Commenting on RJR's year-end earnings report and in contrast to
Philip Morris, Mr. Rattigan said, "Despite Mr. Goldstone's
prediction of a "barnburner," the market saw through his smoke
screen and declared it a false alarm.  RJR's operating income has
been in a downward spiral dropping 4% in 1996 and over 23% since
1991.  Philip Morris continues to dominate the cigarette unit
growth between the two companies and has realized almost 90% of
that growth since 1991 as RJR's competitive share continues to
erode versus Philip Morris.

"After his many years of  association with RJR and in his second
year as CEO, Mr. Goldstone remains unable to reverse the
continuing erosion in RJR's operating income and a declining
share of market versus his primary competitor, " Mr.

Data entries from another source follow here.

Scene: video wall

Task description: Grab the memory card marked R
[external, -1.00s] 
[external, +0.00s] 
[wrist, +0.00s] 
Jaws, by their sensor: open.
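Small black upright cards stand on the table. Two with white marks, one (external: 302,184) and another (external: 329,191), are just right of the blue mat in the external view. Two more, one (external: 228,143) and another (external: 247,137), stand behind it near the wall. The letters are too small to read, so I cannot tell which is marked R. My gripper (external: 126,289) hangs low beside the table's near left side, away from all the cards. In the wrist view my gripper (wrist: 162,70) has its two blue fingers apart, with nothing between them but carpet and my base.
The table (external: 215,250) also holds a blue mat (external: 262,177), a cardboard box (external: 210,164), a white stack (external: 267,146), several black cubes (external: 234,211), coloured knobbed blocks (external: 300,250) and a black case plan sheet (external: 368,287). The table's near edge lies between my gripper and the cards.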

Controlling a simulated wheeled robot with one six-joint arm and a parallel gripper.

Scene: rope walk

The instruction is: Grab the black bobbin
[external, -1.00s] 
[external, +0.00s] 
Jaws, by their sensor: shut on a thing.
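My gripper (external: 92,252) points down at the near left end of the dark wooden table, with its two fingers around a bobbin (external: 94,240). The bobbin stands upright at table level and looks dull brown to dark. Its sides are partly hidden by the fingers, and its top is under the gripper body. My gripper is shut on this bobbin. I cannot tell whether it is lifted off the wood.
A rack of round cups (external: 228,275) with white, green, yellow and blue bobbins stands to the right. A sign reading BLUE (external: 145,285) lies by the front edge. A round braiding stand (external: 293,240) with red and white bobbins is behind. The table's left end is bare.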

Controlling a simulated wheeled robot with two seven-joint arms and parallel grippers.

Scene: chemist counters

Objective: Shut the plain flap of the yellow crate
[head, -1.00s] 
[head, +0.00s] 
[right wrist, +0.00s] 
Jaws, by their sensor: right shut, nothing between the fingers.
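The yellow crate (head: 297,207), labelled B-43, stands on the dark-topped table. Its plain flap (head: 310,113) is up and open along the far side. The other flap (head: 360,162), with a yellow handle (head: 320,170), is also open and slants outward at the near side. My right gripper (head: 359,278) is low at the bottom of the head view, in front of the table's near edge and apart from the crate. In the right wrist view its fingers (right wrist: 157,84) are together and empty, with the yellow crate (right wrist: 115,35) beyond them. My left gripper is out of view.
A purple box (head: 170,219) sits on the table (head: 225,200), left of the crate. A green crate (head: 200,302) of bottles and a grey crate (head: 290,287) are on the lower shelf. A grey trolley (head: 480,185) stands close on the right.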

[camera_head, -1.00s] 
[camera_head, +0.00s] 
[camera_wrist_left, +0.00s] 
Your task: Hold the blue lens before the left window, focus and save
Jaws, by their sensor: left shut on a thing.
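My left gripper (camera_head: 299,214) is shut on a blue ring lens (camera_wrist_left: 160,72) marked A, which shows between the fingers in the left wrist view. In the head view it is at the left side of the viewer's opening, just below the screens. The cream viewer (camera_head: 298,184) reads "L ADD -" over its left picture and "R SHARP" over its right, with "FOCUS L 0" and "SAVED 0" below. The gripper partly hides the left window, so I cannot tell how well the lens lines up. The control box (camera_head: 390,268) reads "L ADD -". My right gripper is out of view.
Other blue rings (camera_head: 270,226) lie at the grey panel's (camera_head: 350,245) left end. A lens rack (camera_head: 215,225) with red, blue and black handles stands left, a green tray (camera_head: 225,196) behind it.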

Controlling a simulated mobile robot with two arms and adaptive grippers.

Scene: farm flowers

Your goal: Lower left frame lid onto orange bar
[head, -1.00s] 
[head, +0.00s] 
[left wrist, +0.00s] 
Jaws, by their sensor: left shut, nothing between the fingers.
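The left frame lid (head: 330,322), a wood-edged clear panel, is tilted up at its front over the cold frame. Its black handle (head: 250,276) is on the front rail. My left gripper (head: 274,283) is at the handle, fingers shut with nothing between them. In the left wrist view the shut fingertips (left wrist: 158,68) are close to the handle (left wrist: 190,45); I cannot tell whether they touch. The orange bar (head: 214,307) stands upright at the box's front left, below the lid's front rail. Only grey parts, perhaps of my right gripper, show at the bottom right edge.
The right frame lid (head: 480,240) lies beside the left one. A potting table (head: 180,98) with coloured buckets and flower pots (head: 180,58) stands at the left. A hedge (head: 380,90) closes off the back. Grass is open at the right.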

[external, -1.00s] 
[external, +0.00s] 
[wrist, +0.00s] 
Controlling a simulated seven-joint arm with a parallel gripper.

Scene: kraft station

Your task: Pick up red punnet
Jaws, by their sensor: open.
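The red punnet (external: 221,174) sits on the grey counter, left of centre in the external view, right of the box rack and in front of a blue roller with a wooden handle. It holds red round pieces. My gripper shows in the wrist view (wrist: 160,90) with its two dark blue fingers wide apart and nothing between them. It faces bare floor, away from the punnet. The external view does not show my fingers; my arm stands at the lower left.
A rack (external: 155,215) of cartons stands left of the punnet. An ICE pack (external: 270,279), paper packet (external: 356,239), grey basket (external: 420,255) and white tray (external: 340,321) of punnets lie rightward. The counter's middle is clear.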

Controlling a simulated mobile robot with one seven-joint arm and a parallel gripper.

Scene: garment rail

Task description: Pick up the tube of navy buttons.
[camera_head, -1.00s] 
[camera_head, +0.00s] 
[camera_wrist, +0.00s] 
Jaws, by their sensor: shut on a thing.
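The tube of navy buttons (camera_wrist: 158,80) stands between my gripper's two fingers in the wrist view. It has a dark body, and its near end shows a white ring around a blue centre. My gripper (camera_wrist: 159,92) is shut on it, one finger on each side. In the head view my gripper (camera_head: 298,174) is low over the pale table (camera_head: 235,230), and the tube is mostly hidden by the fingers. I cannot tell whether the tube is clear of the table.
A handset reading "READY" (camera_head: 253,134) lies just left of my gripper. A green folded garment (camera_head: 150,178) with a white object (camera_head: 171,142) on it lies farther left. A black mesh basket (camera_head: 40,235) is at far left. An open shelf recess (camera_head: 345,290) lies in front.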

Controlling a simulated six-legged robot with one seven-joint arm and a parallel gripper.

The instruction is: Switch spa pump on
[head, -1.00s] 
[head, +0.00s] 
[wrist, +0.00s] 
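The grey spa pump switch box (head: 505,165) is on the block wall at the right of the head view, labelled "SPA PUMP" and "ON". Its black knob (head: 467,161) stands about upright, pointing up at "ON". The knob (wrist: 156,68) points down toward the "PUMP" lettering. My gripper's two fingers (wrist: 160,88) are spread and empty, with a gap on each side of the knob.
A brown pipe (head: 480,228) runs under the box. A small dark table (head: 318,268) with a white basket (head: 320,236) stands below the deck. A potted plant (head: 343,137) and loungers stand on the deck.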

Rattigan
concluded.

Certain Additional Information

          The participants in the solicitation of proxies are
Carl C. Icahn ("Icahn"), High River Limited Partnership ("High
River"), Riverdale LLC ("Riverdale"), Barberry Corp.,
("Barberry"), Meadow Walk Limited Partnership ("Meadow Walk"),
American Real Estate Holdings, L.P. ("AREH"), American Real
Estate Partners, L.P. ("AREP"), American Property Investors
("API"), Icahn & Co., Inc. ("Icahn & Co."), Thomas Rattigan
("Rattigan"), Dewitt Bowman ("Bowman"), Ivan Burns ("Burns"),
Seymour Fliegel ("Fliegel"), Paul Gibson ("Gibson"), Keith
Gollust ("Gollust"), Robert Lawler ("Lawler"), Carlos Resendez
("Resendez"), Robert Slater ("Later"), Jack Wasserman
("Wasserman"), Harold First ("First") and Miles Bender
("Bender").

          High River is the direct beneficial owner of 13,
964,300 shares ("Shares") of RJR Nabisco Holdings Corp. ("RJR")
common stock.  Riverdale is the indirect beneficial owner of 13,
964,300 Shares.  Barberry is the direct beneficial owner of
140,000 Shares and the indirect beneficial owner of 2,703,800
Shares.  Meadow Walk is the direct beneficial owner of 2,703,800
Shares.  AREH is the direct beneficial owner of 3,121,700 Shares. 
Both AREP and API are indirect beneficial owners of 3,121,700
Shares.   Icahn & Co. is the record owner of 500 Shares.  Burns
beneficially owns 1000 Shares.  Fliegel beneficially owns 80
Shares.  Wasserman beneficially owns 600 Shares.  Rattigan
beneficially owns 1000 Shares.

          Riverdale, the general partner of High River, is over
99 percent owned by Icahn.  Barberry, the sole general partner of
Meadow Walk, is wholly owned by Icahn.  American Property
Investors, the general partner of both AREH and AREP, is wholly
owned by Icahn.  As such, Icahn may be deemed to be the indirect
beneficial owner of 19,929,800 Shares.  

          In connection with Rattigan's provision of consulting
services to High River regarding the proxy solicitation, he will
receive $333,333.33 per month for a period of six (6) months
commencing November 1, 1996, and additional compensation, should
he remain a consultant to High River after the expiration of six
months.  In addition, High River has agreed to pay Bowman, Burns,
Fliegel, Gibson, Gollust, Lawler, Resendez, Slater and Wasserman
(the "Nominees") the sum of $25,000 for acting as Nominees.  Such
Nominees will receive an additional $25,000 payment if not
elected to the Board of Directors of RJR.  In addition, High
River has agreed to pay Bender and First (the "Alternate
Nominees") the sum of $10,000 for acting in the capacity of
Alternate Nominees, an additional $15,000 in the event that they
become Nominees as well as $25,000 if, as Nominees, they are not
elected to the Board of Directors of RJR.